Imported Crude Oil Independence

May 16, 2011 |

Brazilian fuel pump offering options between 100 percent gasoline and 100 percent ethanol

By Don Siefkes, Executive Director, E100 Ethanol Group

The United States currently imports 3.3  billion  barrels/yr of  crude oil. This yields 66 billion gallons/yr of  gasoline, about 50% of America’s total gasoline usage.

As article after article in Biofuels Digest has pointed out, the ethanol industry knows how to make ethanol from a variety of feedstock and could make 66 billion gallons/yr of fuel grade ethanol in short order without interfering with food production.

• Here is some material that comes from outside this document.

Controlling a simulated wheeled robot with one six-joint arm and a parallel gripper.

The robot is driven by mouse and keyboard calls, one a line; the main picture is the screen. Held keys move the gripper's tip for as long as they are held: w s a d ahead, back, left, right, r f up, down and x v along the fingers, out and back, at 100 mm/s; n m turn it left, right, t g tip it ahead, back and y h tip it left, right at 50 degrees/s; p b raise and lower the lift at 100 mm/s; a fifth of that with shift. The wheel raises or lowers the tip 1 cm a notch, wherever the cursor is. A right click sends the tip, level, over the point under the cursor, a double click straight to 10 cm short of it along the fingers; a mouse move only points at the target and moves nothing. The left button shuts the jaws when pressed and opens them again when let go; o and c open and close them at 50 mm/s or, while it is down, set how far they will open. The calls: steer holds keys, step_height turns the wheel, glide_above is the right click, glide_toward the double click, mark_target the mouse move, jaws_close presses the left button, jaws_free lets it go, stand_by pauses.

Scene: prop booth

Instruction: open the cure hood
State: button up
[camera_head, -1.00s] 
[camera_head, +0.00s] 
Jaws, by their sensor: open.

The E100 Ethanol Group believes the current strategy of going to 15% ethanol content gasoline and more E85 vehicles will not generate a market of that size and will not make the U.S. independent of  imported crude.

After careful  interviewing of dozens of retail gasoline franchisees and drivers over the last 18 months, the E100 Ethanol Group has concluded that the lack of  E85 sales is not due to lack of availability or lack of knowledge that the vehicle can burn E85. It is due to poor mileage, higher cost per mile, and more frequent refueling stops.

These negatives cannot be overcome by continuing to put ethanol into an engine optimized for gasoline. The engines need to be optimized for ethanol. Sturman Industries, Mahle  Powertrain, Nissan, Saab, Hp2g, MCE-5, and others have demonstrated the ability to make competitively priced engines that can be optimized  for E100 (98/2, EtOH/IPOH) yet could still burn gasoline if E100 were not available.

Like airbags, seat belts, and unleaded fuel, however, these technologies will not come into production without a government mandate.

The E100 Ethanol Group suggests a strategy of having Congress enact a bill containing the  following three major points:

1. A mandate that at least 50% of all new light vehicle  inventory be E100 capable by Jan.1, 2017 with strict mileage requirements when running in E100 mode. The E100 Ethanol Group would suggest 30 mpg highway for small to mid-size vehicles and 24 mpg highway for larger vehicles.

2. A clause that any motor fuel franchisee can sell E100 under a branded canopy. This gets around the fact that many oil company franchise agreements require the E85 pump to be in an area outside the branded canopy.

3. A clause that any motor fuel franchisee can purchase E100 from any supplier. This  would permit the ethanol industry to sell ethanol as a primary motor fuel directly to a retail distribution system bypassing the pricing control of the oil companies.

This strategy would be similar, not identical, to what Brazil did to turn itself into a net crude oil exporter. Every gasoline station in Brazil has a dispenser offering the Brazilian version of E100, called Etanol Comun. Over 80% of all new light duty vehicles sold in Brazil can burn Etanol Comun.

The above strategy would assure the future of the ethanol industry, give the industry pricing control over its product, and, at long last, make the U.S. independent of imported oil.